* Given information
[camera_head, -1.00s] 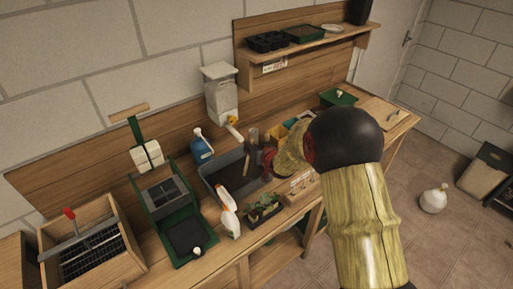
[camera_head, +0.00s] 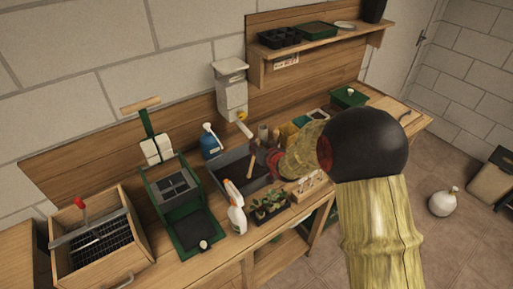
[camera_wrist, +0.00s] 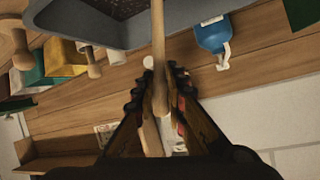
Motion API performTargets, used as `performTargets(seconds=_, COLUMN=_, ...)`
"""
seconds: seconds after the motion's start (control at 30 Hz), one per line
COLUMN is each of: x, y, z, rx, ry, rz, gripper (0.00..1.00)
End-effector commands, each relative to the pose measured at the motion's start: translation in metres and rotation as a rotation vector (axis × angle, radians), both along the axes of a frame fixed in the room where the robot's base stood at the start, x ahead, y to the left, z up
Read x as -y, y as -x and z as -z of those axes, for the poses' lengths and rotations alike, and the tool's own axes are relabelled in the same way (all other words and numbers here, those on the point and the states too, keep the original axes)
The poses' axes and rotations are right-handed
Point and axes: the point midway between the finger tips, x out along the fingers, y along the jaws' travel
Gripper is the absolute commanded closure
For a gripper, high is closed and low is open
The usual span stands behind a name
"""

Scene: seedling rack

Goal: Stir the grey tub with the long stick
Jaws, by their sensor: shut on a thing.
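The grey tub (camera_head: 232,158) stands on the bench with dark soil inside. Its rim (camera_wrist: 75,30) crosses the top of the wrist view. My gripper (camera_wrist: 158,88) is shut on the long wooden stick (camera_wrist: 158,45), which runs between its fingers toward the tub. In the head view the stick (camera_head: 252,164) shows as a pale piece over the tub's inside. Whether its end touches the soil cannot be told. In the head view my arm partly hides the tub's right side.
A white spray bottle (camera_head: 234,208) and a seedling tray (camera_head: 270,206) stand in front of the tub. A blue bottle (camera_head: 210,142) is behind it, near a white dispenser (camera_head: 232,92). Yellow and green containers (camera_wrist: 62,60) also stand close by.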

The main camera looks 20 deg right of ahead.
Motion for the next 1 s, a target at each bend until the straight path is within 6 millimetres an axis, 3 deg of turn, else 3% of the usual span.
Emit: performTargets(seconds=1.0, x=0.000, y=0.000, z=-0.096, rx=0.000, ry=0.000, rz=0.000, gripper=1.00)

* Set exercise
Tell how many lines in the material contain the word "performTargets". Only the number is wanted.

* Solution to this problem
2